Das Genkinger-Haus in Marbach ist fertig eingerichtet und mit sehenswerten Exponaten bestückt.
Christian Kempf, Marbacher-Zeitung vom 26.10.2020, Fotos: Werner Kuhnle
MARBACH. Es ist erst knapp drei Jahre her, da brauchte man schon viel Fantasie, um sich vorstellen zu können, dass aus dem Anwesen im Göckelhof 6 einmal ein kleiner Kunsttempel werden könnte. Der Putz bröckelte von den Wänden, die Treppen knarzten, der Zerfall grüßte aus allen Ecken und Enden des altehrwürdigen Gebäudeensembles.

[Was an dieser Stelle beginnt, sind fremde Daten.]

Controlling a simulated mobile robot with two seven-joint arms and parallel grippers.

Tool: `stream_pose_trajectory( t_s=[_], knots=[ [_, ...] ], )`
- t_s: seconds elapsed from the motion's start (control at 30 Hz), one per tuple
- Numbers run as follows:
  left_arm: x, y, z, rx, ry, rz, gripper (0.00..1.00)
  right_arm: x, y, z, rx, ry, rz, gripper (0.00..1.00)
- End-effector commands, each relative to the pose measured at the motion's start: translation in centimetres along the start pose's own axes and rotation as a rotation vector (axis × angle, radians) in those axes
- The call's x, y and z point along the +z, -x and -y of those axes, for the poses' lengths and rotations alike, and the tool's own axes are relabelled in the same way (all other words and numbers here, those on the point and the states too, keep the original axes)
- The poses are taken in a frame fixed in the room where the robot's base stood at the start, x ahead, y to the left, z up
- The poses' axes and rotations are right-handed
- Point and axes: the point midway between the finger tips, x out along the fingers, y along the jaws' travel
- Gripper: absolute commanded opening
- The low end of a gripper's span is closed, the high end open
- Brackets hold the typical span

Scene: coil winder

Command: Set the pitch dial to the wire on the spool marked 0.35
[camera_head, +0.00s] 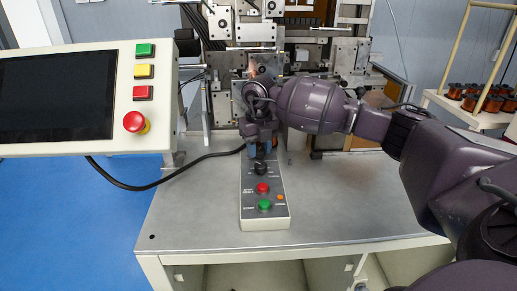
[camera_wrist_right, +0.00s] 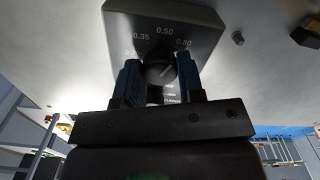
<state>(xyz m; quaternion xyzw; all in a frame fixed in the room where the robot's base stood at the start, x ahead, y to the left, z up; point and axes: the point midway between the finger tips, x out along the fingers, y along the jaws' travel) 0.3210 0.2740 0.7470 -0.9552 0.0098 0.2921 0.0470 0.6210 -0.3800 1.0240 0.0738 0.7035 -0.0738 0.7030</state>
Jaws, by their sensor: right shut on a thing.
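The pitch dial is a black knob (camera_head: 259,168) at the far end of a grey control box (camera_head: 266,212) on the machine's table. The right wrist view shows the knob (camera_wrist_right: 157,72) between the two blue fingers of my right gripper (camera_wrist_right: 159,80), which is shut on it. Scale numbers 0.35, 0.50 and 0.80 show around it; another number at left is partly covered. A pale line on the knob slants to the upper right, roughly toward 0.80. In the head view my right gripper (camera_head: 261,147) points down over the knob. My left gripper is out of view.
The box also carries a red button (camera_head: 263,188) and a green button (camera_head: 265,205). A panel (camera_head: 155,95) with a screen and red stop knob stands at left. Copper spools (camera_head: 484,97) stand on a rack at right; their marks are unreadable. The winder (camera_head: 230,60) rises behind.

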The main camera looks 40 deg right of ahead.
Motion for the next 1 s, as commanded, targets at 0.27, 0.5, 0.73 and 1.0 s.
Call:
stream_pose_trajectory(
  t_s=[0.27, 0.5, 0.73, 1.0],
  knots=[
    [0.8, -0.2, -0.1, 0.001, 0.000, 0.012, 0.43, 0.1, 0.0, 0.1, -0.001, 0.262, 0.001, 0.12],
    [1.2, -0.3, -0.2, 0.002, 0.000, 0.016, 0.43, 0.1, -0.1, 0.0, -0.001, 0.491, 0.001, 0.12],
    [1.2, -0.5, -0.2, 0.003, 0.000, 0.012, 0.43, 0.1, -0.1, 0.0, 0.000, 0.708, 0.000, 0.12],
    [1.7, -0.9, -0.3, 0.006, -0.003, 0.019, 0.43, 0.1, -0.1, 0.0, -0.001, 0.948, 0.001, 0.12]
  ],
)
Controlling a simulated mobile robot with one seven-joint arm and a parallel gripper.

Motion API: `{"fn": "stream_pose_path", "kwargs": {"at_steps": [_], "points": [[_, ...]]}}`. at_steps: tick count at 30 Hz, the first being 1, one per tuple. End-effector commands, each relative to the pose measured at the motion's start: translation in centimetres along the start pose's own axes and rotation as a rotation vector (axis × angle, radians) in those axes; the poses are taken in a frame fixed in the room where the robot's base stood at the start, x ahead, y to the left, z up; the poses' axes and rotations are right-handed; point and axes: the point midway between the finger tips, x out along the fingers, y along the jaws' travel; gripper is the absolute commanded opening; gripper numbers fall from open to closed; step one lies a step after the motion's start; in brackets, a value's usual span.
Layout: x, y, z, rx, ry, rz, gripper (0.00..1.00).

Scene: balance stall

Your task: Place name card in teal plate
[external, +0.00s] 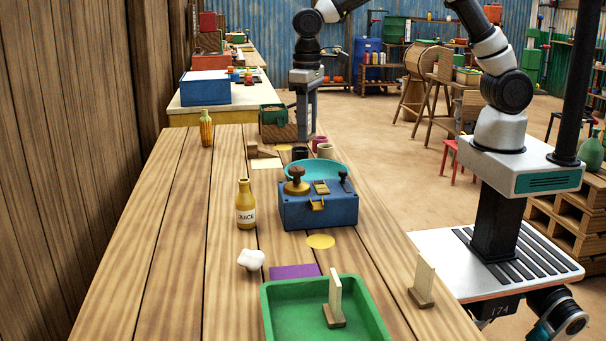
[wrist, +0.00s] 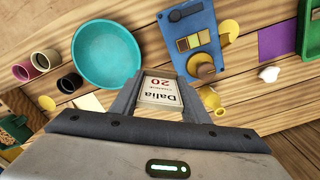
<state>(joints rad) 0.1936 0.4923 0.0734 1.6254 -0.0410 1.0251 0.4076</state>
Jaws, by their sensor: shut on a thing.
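My gripper (wrist: 164,95) is shut on the name card (wrist: 162,91), a cream card printed "Dalia 20", which sits between the two fingers. The teal plate (wrist: 106,56) is a round shallow dish, empty, just left of the held card in the wrist view. In the external view the plate (external: 333,167) stands behind the blue box, its near side partly hidden. My gripper (external: 305,125) points down beyond the plate there, and the held card cannot be made out.
A blue box (external: 318,211) with weights and a brass knob stands before the plate. Cups (external: 325,151) stand behind it. A juice bottle (external: 245,207) stands left. A green tray (external: 265,310) and another upright card (external: 423,282) are nearer. The table's left side is mostly clear.

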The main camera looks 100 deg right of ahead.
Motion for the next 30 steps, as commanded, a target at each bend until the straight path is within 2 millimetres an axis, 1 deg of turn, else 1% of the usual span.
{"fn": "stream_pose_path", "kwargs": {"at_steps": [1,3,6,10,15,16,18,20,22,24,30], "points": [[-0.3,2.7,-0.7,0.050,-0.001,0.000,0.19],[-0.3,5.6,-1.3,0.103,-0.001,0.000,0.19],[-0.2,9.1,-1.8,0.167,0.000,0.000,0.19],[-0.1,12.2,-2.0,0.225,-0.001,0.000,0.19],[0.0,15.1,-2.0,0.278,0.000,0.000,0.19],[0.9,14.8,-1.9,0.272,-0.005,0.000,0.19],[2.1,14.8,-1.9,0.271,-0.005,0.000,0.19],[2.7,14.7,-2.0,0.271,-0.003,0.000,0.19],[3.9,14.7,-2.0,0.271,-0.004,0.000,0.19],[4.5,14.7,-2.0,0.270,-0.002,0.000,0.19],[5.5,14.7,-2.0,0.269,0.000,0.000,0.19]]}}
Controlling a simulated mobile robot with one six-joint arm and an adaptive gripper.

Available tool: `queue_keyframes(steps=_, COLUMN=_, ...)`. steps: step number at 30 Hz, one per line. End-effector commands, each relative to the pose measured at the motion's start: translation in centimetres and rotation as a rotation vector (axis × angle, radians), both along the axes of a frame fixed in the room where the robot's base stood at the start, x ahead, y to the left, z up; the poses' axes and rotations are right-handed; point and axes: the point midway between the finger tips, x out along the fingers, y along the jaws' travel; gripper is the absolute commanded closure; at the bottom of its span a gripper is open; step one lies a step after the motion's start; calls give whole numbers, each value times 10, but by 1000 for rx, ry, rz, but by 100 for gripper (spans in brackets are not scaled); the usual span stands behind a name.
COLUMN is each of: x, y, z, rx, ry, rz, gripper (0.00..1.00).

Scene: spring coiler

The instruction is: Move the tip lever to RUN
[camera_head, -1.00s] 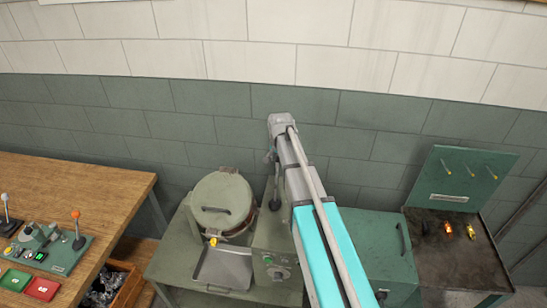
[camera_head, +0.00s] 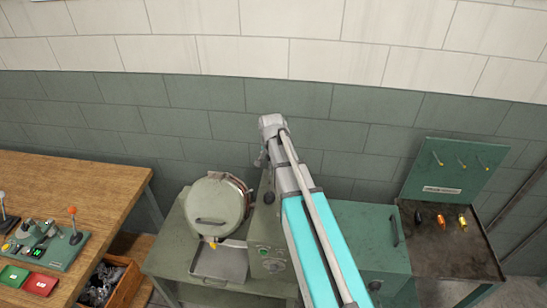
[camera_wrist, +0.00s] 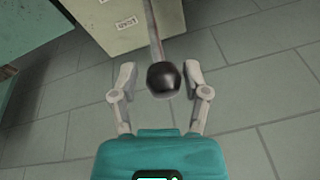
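The tip lever is a metal rod (camera_wrist: 154,30) ending in a black ball knob (camera_wrist: 163,79). In the wrist view the knob sits between the two fingers of my gripper (camera_wrist: 163,82), with a visible gap on each side. The fingers are apart and not closed on it. My gripper is mostly hidden behind my arm there. The lever's labels (camera_wrist: 126,23) are too small to read.
A metal tray (camera_head: 218,262) lies in front of the drum. A control box with a dial (camera_head: 274,266) stands right of it. A wooden bench (camera_head: 90,190) with small levers is at left. A green cabinet (camera_head: 365,235) and a dark side table (camera_head: 455,260) are at right.

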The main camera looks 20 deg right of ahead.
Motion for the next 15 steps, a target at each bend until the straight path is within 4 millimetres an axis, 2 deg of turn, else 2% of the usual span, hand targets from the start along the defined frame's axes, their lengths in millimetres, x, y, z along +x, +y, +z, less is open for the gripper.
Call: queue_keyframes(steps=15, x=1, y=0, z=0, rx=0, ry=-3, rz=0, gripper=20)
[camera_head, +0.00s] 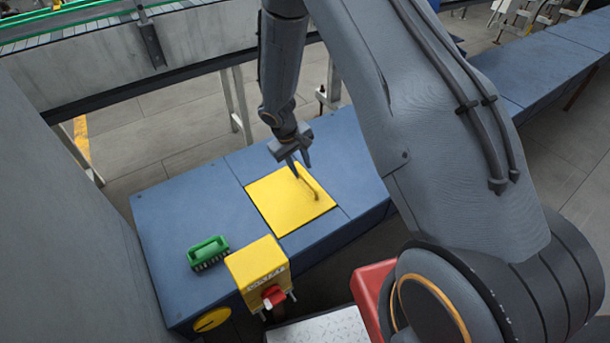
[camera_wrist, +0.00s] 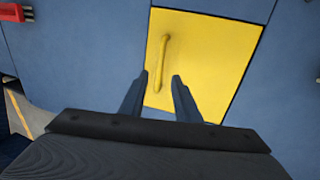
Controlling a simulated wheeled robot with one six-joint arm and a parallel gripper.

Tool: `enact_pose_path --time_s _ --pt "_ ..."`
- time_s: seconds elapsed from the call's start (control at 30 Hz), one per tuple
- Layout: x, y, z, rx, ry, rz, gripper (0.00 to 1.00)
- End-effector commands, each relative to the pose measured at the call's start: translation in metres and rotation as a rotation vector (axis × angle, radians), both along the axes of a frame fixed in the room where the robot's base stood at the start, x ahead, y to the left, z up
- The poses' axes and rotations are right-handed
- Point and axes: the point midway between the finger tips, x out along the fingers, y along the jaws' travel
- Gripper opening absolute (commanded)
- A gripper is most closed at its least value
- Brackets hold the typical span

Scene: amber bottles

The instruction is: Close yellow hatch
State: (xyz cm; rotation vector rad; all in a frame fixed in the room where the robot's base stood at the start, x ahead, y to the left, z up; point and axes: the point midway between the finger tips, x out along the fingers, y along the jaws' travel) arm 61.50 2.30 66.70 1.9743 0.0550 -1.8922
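The yellow hatch (camera_head: 275,205) is a flat square panel in the top of a blue bench. It looks level with the blue surface around it, with a thin dark line along its edges. Its yellow bar handle (camera_head: 311,184) stands up near the far right side. The hatch (camera_wrist: 210,65) and handle (camera_wrist: 162,62) also show in the wrist view. My gripper (camera_head: 299,164) is over the far part of the hatch, pointing down. In the wrist view my gripper (camera_wrist: 153,88) has its two fingers apart with nothing between them, and the handle lies beyond the fingertips.
A yellow box (camera_head: 257,262) with a red switch (camera_head: 274,296) stands at the bench's near edge. A conveyor (camera_head: 100,25) runs behind. A red object (camera_wrist: 12,12) shows in the wrist view's corner.

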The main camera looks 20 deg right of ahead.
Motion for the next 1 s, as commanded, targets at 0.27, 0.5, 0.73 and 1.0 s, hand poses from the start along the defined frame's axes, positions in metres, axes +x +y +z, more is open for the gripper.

Doch im Laufe der vergangenen Monate ist das zunächst schier unmöglich Scheinende tatsächlich geglückt und der Komplex wurde zu einer neuen Attraktion im Herzen der Altstadt herausgeputzt: Das Fritz-Genkinger-Kunsthaus ist mittlerweile mit Werken des gleichnamigen Rielingshäusers bestückt und bereit für die Eröffnung.
Fritz Genkinger hat aus Schrotflinten Flöten gebaut und so ein verbindendes Element geschaffen.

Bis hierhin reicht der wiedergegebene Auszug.